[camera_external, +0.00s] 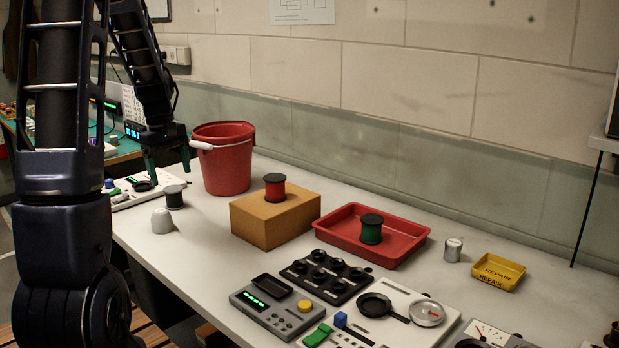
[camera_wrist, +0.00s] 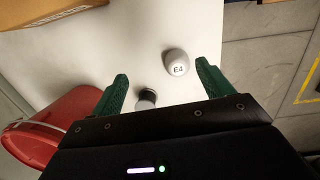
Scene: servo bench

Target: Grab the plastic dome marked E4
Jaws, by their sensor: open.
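The plastic dome (camera_wrist: 177,58) is light grey-white, with E4 printed on it in dark letters. In the wrist view it is ahead of the gap between my fingertips, nearer the right finger. In the external view the dome (camera_external: 162,221) stands near the left front edge of the bench; its marking cannot be read there. My gripper (camera_external: 168,163) is above the bench, behind the dome and apart from it. Its green fingers (camera_wrist: 162,70) are open, with nothing held between them.
A red bucket (camera_external: 223,165) and a cardboard box (camera_external: 275,220) bearing a red spool (camera_external: 274,187) are to the right. The bench edge is near the dome's front.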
- - -
STATED PROBLEM: Reproduce the listing word for word and omit its pictures.

EXERCISE SOLUTION:
[camera_external, +0.00s] 
[camera_wrist, +0.00s] 
Scene: servo bench

Target: Grab the plastic dome marked E4
Jaws, by their sensor: open.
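The plastic dome (camera_wrist: 177,58) is light grey-white, with E4 printed on it in dark letters. In the wrist view it is ahead of the gap between my fingertips, nearer the right finger. In the external view the dome (camera_external: 162,221) stands near the left front edge of the bench; its marking cannot be read there. My gripper (camera_external: 168,163) is above the bench, behind the dome and apart from it. Its green fingers (camera_wrist: 162,70) are open, with nothing held between them.
A red bucket (camera_external: 223,165) and a cardboard box (camera_external: 275,220) bearing a red spool (camera_external: 274,187) are to the right. The bench edge is near the dome's front.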

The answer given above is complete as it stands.